The following table shows the actual numbers recorded.
4.0.1 (packaged by openSUSE)
master (no shared formula)
master (shared formula)
Additionally, I’ve also measured the number of token array instances between the two master builds (one with shared formula and one without), and the build without shared formula created 399999 token array instances (exactly 4 x 100000 – 1) upon file load, whereas the build with shared formula created only 4 token array instances. This likely accounts for the difference of 78.3 MiB in virtual memory usage between the two builds.
Effect of cell storage rework
One thing worth noting here is that, even without shared formulas, the numbers clearly show a steady decline of Calc’s memory usage from 4.0 to 4.1, and to the current master. While we can’t clearly infer from these numbers alone what caused the memory usage to shrink, I can say with reasonable confidence that the cell storage rework we did during the same period is a significant factor in such memory footprint shrinkage. I won’t go into the details of the cell storage rework here; I’ll reserve that topic for another blog post.
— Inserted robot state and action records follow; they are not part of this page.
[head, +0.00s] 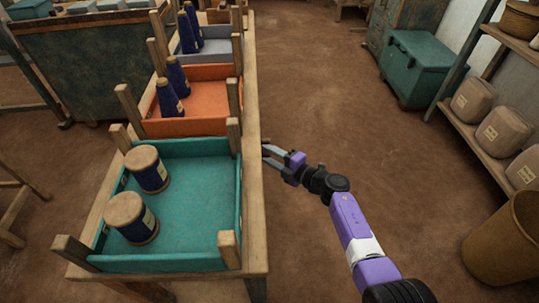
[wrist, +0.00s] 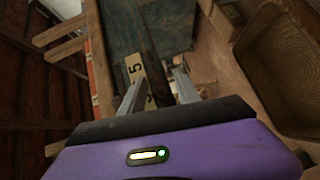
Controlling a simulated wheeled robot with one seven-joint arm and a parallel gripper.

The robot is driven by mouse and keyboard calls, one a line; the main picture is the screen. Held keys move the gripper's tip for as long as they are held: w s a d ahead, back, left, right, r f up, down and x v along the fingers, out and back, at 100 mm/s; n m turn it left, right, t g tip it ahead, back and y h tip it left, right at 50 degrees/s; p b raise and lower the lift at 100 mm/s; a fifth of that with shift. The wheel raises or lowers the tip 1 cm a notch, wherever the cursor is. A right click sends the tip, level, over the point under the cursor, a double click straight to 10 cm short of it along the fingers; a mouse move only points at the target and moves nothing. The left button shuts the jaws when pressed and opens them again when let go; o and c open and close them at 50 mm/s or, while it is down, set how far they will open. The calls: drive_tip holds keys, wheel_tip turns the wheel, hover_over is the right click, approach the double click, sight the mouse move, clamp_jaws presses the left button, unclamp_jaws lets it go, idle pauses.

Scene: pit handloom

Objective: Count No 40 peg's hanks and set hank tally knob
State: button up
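No peg marked 40, no hanks and no tally knob can be made out in either view. My gripper (head: 267,151) is off the right edge of the long wooden table, beside the teal tray, in the head view. In the wrist view its two fingers (wrist: 158,80) stand apart with nothing held between them. A pale tag (wrist: 135,68) reading 5 shows beyond the fingers, partly covered by the left one.
On the table are a teal tray (head: 195,262) with two blue spools (head: 149,175), an orange tray (head: 205,127) and a grey tray (head: 222,51), each with blue cones. A green chest (head: 424,62), wrapped bundles (head: 503,131) and a basket (head: 505,245) stand right. The floor between is clear.

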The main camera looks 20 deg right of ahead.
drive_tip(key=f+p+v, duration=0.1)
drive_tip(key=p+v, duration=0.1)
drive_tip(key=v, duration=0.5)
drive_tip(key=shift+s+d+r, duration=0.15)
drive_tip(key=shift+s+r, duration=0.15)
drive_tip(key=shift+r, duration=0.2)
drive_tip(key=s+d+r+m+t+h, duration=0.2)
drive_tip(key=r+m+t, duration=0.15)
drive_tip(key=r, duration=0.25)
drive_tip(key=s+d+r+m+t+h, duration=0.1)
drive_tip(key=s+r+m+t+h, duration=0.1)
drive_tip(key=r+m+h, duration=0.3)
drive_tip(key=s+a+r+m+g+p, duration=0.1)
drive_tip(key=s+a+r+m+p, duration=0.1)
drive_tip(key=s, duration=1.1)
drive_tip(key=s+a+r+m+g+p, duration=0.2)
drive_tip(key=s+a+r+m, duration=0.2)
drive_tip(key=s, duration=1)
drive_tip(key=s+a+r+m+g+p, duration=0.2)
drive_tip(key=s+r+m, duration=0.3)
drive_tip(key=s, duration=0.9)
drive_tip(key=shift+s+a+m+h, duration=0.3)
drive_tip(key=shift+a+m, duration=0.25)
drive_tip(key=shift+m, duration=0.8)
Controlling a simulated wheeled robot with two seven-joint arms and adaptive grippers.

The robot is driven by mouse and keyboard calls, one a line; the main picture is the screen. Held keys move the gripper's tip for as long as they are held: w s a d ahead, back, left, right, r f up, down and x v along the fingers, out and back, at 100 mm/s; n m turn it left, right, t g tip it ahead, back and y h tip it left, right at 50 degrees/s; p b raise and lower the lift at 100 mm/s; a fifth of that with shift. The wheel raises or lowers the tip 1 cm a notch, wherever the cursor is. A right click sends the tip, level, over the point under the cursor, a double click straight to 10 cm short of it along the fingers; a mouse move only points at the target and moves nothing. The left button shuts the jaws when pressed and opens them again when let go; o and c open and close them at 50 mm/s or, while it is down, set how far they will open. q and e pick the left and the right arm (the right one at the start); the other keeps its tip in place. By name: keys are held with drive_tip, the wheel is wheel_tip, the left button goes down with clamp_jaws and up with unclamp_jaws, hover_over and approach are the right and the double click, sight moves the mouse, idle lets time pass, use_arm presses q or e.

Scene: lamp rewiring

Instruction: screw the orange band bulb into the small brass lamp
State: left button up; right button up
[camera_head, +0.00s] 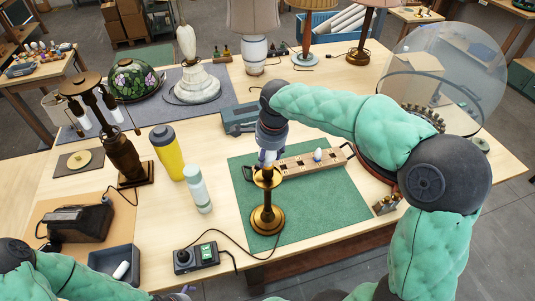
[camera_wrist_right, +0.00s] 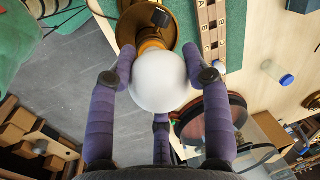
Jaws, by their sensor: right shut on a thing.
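The small brass lamp (camera_head: 267,217) stands upright on the green mat (camera_head: 335,205). My right gripper (camera_head: 268,158) is directly above its top, pointing down. In the right wrist view, the fingers (camera_wrist_right: 160,75) are shut around a round white bulb (camera_wrist_right: 158,85). An orange-gold ring shows at the bulb's far end, against the brass lamp (camera_wrist_right: 150,25). The bulb hides the joint, so I cannot tell how deep it sits in the socket. My left arm comes in at the bottom left; only a bit of its gripper (camera_head: 183,292) shows at the frame edge.
A wooden rack (camera_head: 295,163) with a blue-banded bulb (camera_head: 318,155) lies behind the lamp. A switch box (camera_head: 197,257) with a cable stands front left. A white bottle (camera_head: 197,188), yellow bottle (camera_head: 167,152) and dark tray (camera_head: 113,262) are to the left. The mat's right part is clear.

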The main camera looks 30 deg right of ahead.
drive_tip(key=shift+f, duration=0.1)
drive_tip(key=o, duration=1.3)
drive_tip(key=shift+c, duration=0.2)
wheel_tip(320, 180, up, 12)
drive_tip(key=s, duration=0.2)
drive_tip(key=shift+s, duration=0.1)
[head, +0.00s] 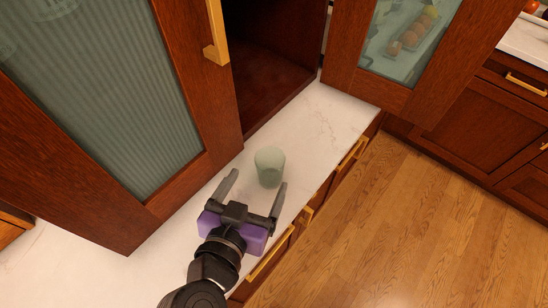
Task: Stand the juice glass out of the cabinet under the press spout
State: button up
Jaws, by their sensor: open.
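A pale green, see-through juice glass (270,167) stands on the white counter in front of the open cabinet (270,60). My gripper (256,179) is open, with its two dark fingers spread towards the glass. The glass is just beyond the fingertips and looks clear of them; I cannot tell whether either finger touches it. No press spout shows in the head view.
The left cabinet door (190,150), with ribbed glass, stands open close to my gripper. The right door (345,80) is open too. The counter (325,125) is bare right of the glass. Drawers with brass handles (271,254) lie below its front edge.

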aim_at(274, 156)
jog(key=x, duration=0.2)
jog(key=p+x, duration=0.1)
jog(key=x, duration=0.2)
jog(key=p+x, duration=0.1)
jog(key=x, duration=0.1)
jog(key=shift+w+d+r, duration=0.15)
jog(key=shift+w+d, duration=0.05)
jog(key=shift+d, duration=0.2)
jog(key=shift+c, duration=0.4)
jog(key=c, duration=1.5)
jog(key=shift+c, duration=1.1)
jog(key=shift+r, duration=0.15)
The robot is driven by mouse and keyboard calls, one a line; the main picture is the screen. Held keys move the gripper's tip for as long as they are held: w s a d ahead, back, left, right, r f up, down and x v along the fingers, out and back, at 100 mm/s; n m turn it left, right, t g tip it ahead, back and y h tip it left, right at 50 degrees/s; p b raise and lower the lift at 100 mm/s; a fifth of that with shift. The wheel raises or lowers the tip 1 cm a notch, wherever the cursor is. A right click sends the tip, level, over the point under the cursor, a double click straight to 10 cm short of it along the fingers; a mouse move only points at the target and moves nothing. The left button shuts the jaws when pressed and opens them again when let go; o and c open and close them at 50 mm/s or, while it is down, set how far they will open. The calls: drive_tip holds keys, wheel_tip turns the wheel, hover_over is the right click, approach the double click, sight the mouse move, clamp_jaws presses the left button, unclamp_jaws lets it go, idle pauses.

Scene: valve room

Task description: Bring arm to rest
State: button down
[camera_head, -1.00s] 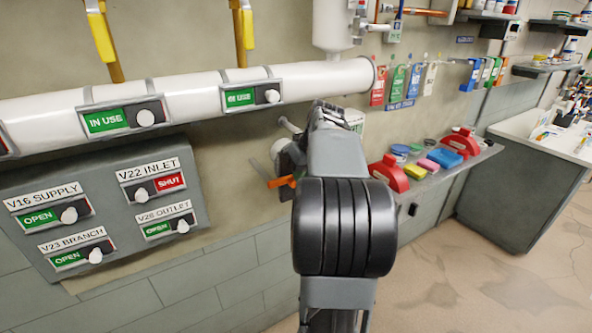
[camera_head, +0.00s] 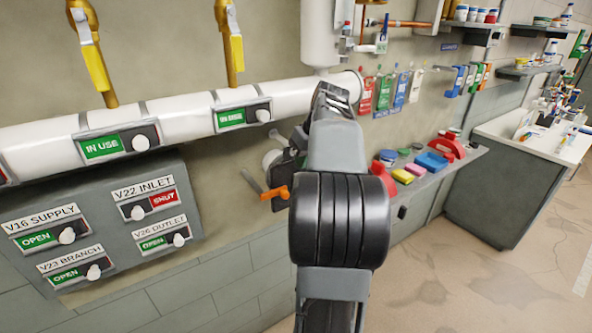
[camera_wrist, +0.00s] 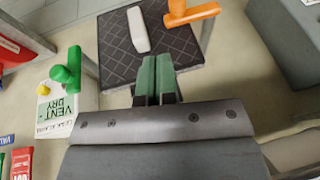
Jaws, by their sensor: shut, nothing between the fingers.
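My arm rises in the middle of the head view, its dark wrist housing in front of the wall. My gripper (camera_wrist: 157,82) shows in the wrist view with its green fingers together and nothing between them. In the head view its fingers are hidden behind my own arm. Beyond the fingertips in the wrist view is a dark quilted pad (camera_wrist: 172,60) with a white bar (camera_wrist: 138,30) and an orange handle (camera_wrist: 192,14) near it. The orange handle also shows left of my arm in the head view (camera_head: 274,192).
A valve panel (camera_head: 100,260) with OPEN and SHUT sliders is on the left wall under a white pipe (camera_head: 180,121). A shelf (camera_head: 440,180) with red items and colored boxes is right of my arm. In the wrist view, a green valve handle (camera_wrist: 66,72) is at left. Floor is clear at lower right.

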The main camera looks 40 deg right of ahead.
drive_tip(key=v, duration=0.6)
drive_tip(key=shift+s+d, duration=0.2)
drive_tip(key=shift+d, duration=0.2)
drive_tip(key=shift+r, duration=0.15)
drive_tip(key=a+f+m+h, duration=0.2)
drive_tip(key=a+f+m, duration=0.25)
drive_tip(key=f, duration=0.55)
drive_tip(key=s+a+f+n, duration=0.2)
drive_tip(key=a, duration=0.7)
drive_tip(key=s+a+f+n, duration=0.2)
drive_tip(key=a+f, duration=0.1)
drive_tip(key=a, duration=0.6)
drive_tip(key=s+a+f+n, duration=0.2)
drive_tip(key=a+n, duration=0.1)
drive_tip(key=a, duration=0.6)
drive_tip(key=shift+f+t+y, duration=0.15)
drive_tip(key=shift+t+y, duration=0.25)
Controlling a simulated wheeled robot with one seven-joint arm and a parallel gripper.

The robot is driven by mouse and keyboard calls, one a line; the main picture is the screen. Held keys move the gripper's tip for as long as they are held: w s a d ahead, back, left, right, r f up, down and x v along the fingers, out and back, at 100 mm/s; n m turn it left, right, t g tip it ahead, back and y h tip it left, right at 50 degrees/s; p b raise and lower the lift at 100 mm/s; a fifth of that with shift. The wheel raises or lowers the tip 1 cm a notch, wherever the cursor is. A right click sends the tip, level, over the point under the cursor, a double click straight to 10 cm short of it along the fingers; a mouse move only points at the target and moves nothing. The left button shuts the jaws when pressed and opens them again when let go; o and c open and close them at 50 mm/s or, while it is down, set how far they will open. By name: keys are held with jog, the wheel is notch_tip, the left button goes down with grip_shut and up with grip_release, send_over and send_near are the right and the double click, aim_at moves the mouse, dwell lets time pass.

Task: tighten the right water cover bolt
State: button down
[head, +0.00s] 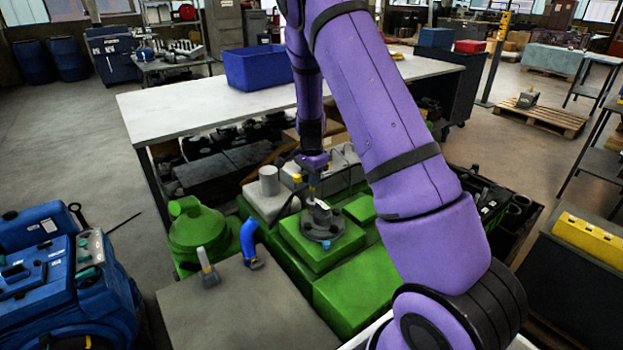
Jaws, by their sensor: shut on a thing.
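The green diesel engine (350,290) stands in front of the workbench. A grey round flanged cover (322,226) sits on a raised green block on its top, with small bolts around its rim; I take it for the water cover. My gripper (312,172) points down just above this cover. It is shut on a slim upright tool (312,190), whose lower end reaches down to the cover. Whether the tool sits on a bolt is too small to tell. The right bolt cannot be made out clearly. My purple arm hides the engine's right part.
A blue bin (258,68) sits on the white workbench (180,105) behind. A blue machine (60,275) is at left, and a yellow case (590,240) at right.

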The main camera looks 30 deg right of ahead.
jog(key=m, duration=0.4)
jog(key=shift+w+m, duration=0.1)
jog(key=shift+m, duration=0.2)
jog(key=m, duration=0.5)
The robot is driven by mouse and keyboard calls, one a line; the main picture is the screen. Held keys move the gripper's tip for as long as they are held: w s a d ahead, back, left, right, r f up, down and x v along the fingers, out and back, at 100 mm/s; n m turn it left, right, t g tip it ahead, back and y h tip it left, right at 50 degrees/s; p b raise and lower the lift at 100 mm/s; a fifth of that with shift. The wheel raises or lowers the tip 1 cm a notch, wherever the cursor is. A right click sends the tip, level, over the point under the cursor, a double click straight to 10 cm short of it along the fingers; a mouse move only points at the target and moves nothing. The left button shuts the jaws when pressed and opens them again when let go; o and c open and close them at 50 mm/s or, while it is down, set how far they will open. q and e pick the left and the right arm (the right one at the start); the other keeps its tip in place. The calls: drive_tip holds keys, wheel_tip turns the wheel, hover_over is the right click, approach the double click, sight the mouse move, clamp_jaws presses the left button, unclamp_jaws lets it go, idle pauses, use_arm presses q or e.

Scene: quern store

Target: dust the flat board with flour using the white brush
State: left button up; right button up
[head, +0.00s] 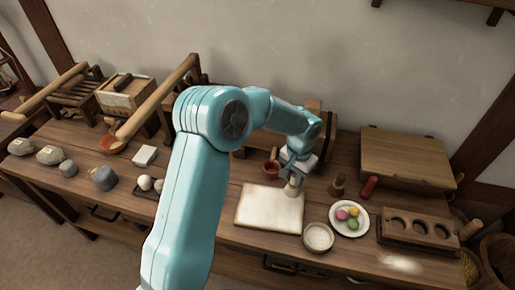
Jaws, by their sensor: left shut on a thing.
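The flat board (262,211) is a pale, off-white rectangle lying near the front edge of the bench. My left gripper (295,171) is over the back right corner of the board, pointing down. It is shut on the white brush (293,187), whose pale lower end shows beneath the jaws at that corner. I cannot tell whether the brush touches the board. A small round bowl of white flour (318,237) stands just right of the board's front right corner. My right gripper is not in view.
A white plate (349,219) with coloured balls and a wooden block with round hollows (418,231) stand to the right. A small red bowl (271,169) is behind the board. A dark bottle (337,185) and a red cylinder (369,187) stand close right of the gripper.

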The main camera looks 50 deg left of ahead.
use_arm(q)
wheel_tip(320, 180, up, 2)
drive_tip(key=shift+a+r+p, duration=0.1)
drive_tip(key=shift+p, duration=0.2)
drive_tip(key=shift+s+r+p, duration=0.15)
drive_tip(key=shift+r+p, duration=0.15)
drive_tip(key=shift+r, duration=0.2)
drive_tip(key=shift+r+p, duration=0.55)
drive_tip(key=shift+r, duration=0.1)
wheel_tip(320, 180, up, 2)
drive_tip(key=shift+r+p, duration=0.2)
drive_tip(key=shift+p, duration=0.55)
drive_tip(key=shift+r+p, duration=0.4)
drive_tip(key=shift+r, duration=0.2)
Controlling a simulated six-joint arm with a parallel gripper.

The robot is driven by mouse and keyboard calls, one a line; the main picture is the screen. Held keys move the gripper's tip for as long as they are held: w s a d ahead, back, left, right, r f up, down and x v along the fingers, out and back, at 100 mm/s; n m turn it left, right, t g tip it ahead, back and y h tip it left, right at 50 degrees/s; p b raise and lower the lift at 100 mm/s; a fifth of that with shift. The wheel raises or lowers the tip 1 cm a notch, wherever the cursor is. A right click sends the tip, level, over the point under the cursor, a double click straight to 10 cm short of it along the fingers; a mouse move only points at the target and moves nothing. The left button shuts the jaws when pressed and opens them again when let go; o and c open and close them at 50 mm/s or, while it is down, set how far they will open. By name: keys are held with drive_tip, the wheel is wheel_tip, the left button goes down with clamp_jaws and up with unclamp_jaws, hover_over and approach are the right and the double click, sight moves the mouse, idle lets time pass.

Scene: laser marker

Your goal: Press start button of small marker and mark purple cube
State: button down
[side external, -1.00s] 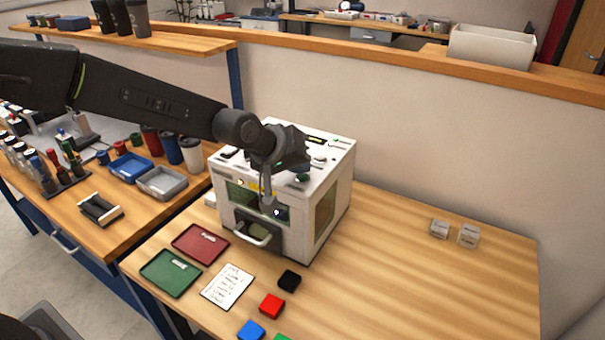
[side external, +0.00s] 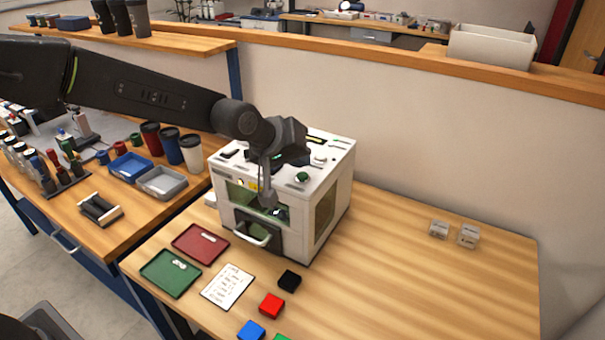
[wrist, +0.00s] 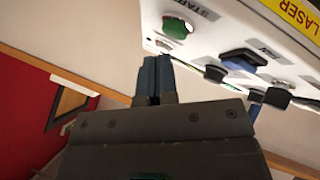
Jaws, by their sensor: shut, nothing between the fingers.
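The small marker (side external: 328,188) is a white box on the table, with controls on its top and a dark front panel with a handle (side external: 250,238). A round green button (side external: 302,177) sits on its top near the front edge. In the wrist view the green button (wrist: 177,27) is beside a START label. My gripper (side external: 267,199) is shut and empty, pointing down in front of the marker's front face in the side view. In the wrist view its fingertips (wrist: 154,60) are below and left of the button, apart from it. No purple cube is visible.
Black (side external: 289,280), red (side external: 271,306) and blue (side external: 251,330) blocks lie in front of the marker. Red (side external: 200,256) and green (side external: 158,285) trays and a written card (side external: 214,296) lie to the left. The table right of the marker is mostly clear.

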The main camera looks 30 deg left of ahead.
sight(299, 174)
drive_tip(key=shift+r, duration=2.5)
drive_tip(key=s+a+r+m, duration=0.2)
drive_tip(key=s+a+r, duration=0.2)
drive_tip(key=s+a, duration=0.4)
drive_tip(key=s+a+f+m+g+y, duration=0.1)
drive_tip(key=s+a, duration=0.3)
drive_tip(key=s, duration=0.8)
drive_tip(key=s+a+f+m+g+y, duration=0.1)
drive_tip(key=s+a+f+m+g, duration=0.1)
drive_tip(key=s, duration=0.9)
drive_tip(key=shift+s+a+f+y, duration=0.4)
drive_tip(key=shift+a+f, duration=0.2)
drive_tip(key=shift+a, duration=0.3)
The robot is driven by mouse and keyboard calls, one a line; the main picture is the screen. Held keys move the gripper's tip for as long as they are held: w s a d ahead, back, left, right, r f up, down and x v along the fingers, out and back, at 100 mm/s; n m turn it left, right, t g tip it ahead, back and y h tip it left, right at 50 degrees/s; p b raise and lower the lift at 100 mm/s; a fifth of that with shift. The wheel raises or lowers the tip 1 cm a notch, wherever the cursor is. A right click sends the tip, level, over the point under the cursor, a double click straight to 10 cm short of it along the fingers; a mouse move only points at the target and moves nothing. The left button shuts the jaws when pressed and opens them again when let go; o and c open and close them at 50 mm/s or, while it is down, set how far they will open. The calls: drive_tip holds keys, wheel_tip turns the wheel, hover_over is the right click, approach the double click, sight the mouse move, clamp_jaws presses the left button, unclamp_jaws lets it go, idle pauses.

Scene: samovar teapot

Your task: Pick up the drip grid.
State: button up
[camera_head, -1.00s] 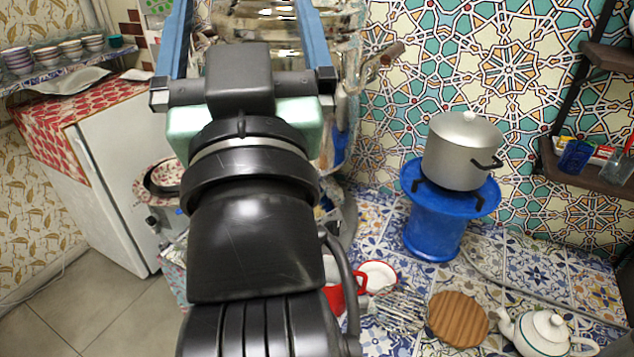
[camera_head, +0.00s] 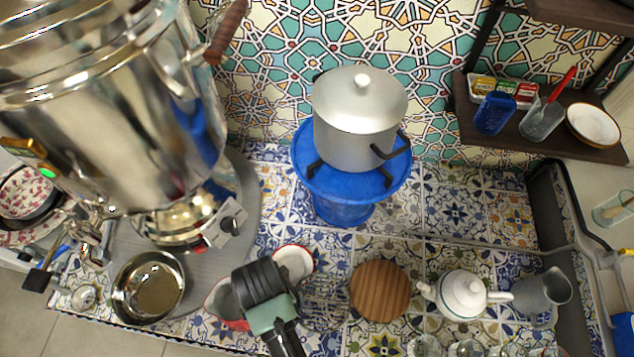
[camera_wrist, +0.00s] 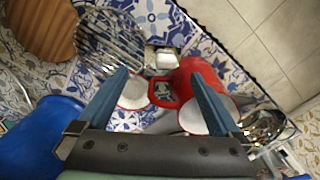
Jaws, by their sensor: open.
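A round silver wire grid, which looks like the drip grid (camera_head: 320,303), lies on the patterned tile counter between my gripper and the round wooden board (camera_head: 380,290).
A red pot (camera_wrist: 190,70) and a white red-rimmed cup (camera_head: 294,262) stand near my gripper. A metal bowl (camera_head: 148,286) and the big samovar (camera_head: 120,110) are left. A blue stand (camera_head: 345,205) holds a pot (camera_head: 360,115) behind. A white teapot (camera_head: 462,294) is right.

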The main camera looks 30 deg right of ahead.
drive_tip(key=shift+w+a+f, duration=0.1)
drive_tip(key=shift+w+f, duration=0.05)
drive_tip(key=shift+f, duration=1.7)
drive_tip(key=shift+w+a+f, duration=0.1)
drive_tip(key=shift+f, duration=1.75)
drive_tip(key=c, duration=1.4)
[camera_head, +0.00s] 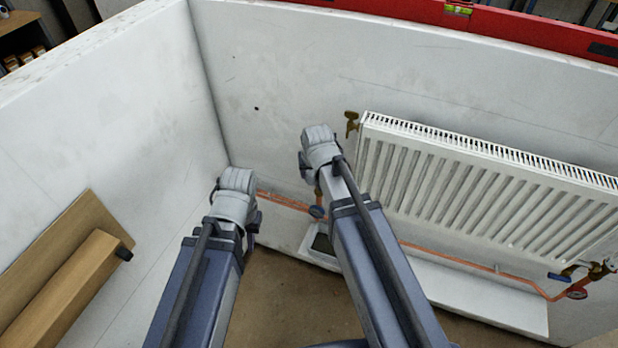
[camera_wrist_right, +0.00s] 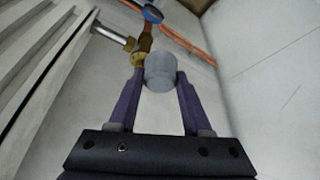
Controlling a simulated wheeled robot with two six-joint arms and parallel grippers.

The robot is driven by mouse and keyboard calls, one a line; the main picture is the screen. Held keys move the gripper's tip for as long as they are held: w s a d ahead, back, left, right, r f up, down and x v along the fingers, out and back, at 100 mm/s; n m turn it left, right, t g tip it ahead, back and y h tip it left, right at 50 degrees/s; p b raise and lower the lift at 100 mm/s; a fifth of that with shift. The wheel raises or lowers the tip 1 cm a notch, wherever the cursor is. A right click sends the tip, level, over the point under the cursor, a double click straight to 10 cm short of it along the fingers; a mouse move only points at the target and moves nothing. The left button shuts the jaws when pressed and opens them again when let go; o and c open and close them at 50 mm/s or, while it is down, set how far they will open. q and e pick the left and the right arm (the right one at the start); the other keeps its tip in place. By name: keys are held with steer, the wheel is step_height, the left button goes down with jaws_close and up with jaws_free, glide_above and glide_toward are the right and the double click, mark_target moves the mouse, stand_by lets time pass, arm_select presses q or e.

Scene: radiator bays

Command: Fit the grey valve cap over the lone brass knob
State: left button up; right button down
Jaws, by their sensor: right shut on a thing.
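The grey valve cap (camera_wrist_right: 160,72) is a short cylinder between the fingertips of my right gripper (camera_wrist_right: 160,84), which is shut on it. A brass knob (camera_wrist_right: 138,59) on the valve at the radiator's lower left shows just left of the cap and beyond it. The cap is not over the knob; I cannot tell the depth between them. In the head view my right wrist hides the cap and most of that valve.
The white radiator (camera_head: 490,190) hangs on the wall, with a brass fitting (camera_head: 351,122) at its upper left and a valve (camera_head: 598,269) at its lower right. Copper pipe (camera_head: 450,258) runs below, with a blue gauge (camera_head: 316,212). Wooden boards (camera_head: 65,280) stand left.

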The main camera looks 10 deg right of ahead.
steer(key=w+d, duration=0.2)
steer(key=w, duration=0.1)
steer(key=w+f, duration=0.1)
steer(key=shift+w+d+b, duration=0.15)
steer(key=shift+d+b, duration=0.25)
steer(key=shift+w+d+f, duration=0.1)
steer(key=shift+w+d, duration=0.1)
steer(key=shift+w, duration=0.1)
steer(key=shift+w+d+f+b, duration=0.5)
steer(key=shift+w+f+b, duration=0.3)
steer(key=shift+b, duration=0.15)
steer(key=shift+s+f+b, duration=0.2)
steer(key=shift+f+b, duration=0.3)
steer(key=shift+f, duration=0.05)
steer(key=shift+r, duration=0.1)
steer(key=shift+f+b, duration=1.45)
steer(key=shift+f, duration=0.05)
Oh by the way, I have absolutely no idea why the 4.0.1 build packaged from the openSUSE repository shows such high memory usage. To me this looks more like an anomaly, indicative of earlier memory leaks we had later fixed, different custom allocator that only the distro packaged version uses that favors large up-front memory allocation, or anything else I haven’t thought of. Either way, I’m not counting this as something that resulted from any of our improvements we did in Calc core.